E se così si comportano ai “piani alti”, come vogliamo che ci si comporti in quelli inferiori dove la distrazione indotta regna sovrana?
Chissà se riusciremo a sovvertire la regola del modello vigente; chissà se riusciremo, in questo momento fortemente “social”, a sovvertire il concetto del diritto al lavoro e quello di impresa.
Più che di impresa 4.0 vorremmo raccontarvi di una community 4.0 fatta di professionisti consapevoli che – forse – l’unico modo di raggiungere un nuovo equilibrio è quello di colmare il gap di profitto con una visione comune, che in qualche modo ci migliori, alla ricerca di un modello che rompa le barriere del business sfiorando la rete perfetta.
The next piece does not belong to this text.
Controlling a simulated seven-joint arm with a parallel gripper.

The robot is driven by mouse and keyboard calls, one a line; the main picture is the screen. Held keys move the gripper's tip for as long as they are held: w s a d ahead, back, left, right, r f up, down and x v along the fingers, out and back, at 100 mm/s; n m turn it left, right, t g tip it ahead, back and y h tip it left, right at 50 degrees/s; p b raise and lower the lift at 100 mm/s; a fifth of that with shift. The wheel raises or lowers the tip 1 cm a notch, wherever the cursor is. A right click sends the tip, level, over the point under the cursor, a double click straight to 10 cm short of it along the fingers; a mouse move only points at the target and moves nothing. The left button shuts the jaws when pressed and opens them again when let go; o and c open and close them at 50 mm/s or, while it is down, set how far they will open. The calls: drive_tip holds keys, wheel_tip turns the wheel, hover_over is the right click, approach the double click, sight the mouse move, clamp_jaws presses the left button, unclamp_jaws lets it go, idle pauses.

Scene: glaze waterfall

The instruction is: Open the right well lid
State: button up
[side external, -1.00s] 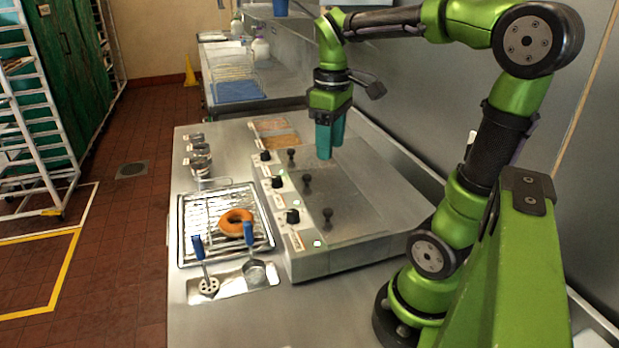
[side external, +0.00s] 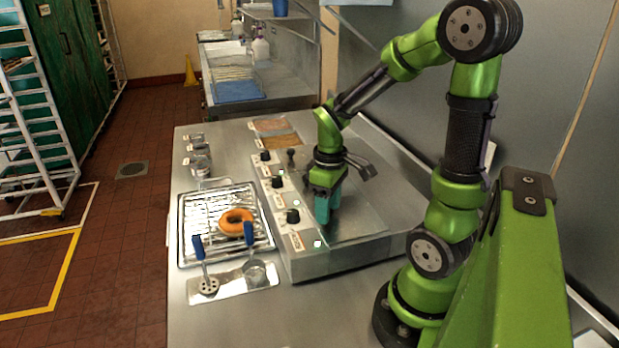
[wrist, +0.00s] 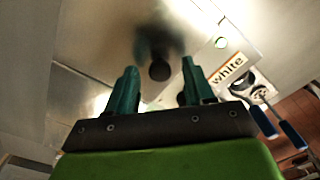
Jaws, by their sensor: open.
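The well unit (side external: 362,228) is a steel box with lids on top. Its nearest lid (wrist: 100,35), at the unit's right end by the "white" label (wrist: 228,70), lies flat and closed. That lid's black knob (wrist: 158,70) shows between my fingertips in the wrist view; in the side view my fingers hide it. My gripper (side external: 323,220) is open, pointing down over this lid, and it also shows in the wrist view (wrist: 159,66). I cannot tell whether the fingers touch the knob. The far lid's knob (side external: 291,155) is upright; the middle one is hidden.
A wire rack tray (side external: 188,238) with an orange ring doughnut (side external: 237,221) stands left of the unit. Two blue-handled tools (side external: 200,250) lie on a small steel tray (side external: 234,288) in front of it. Control dials (side external: 293,216) line the unit's left face. Small containers (side external: 198,160) stand farther back.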

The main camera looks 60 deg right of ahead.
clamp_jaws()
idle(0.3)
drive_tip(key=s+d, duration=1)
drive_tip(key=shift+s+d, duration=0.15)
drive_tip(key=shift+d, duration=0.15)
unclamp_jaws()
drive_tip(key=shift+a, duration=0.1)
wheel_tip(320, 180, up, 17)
Una mission che dovrebbe essere guidata da una governance eterogenea che renda la visione trasversale, condivisa e di esempio; dove la corsa alla digitalizzazione non sia solo uno strumento fine a se stesso e un ulteriore elemento di distrazione, ma aiuti a sviluppare un nuovo modo di misurare il merito, superando il concetto classico di gestione del tempo, oltre il soggettivo, che tenga conto del valore rilasciato dal singolo individuo non solo per sé stesso ma per l’intera community al lavoro.